Is your bottom an advantage?

Native Danes might not pay much attention when they talk to each other, but as a foreigner learning Danish you will soon realise, that the language contains some very weird expressions! Some are extremely illogical and quite entertaining.

Let’s have a drive in a Danish car: When we drive on the highway and another car is driving next to us, we sometimes say, that the car is “lying” next to ours. The same expression is used if you visit a car dealer and talk to him about the wheels – he’ll tell you that the car “is lying very well on the road”. When Danes are in the station they’ll ask when the train or bus “walks”, though both of them have wheels and drive/go. Expressions like these must end up in some weird imaginations for a foreign person learning Danish!

Another strange expression, which is also discussed among Danes, is “at åbne” (to open). Synonymous with this is “at lukke op” (to close up). An example of this is, that we use an “oplukker” (up-closer) when we open a beer; but a “dåseåbner” (can-opener), when we open a can. Open and close are antonyms – how did these ever get to mean the same? Good bye, logic!
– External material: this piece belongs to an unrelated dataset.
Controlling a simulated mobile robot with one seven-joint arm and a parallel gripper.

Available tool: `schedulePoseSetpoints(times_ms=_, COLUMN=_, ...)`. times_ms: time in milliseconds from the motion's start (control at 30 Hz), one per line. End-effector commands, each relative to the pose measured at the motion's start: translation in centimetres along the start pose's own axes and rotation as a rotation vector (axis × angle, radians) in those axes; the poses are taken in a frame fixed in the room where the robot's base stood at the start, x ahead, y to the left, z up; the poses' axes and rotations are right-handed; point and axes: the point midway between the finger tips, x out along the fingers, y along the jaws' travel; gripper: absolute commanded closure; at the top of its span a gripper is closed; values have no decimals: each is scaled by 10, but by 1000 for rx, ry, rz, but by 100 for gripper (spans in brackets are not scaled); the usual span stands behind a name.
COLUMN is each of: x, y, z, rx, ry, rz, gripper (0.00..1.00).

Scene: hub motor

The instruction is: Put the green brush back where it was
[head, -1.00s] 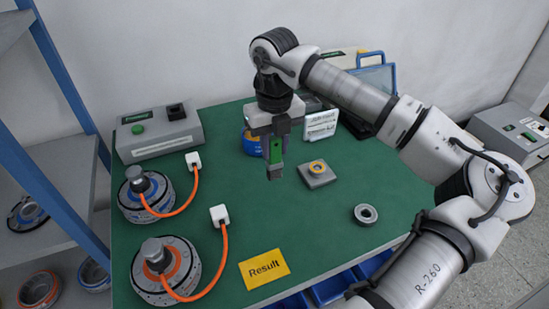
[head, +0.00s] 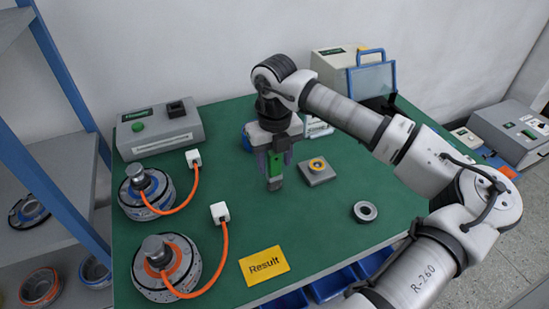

In English we use the words “advantage and disadvantage”; and in German “Vorteil und Nachteil”. Both are logical – one is positive and one is negative. In Danish we’ll again say good bye to logic: Similar to German an advantage is called “en fordel”. If the language was logical, we would call a disadvantage “en bagdel” (since “for” and “bag” mean front and back). And we do actually use that word sometimes. But… “En bagdel” is also a word for butt or bottom. Hence Danish people might have a laugh if you, innocent foreigner, use that word.

Maybe your bottom actually is an advantage for you, but it might not help you learning Danish…

[Dansk]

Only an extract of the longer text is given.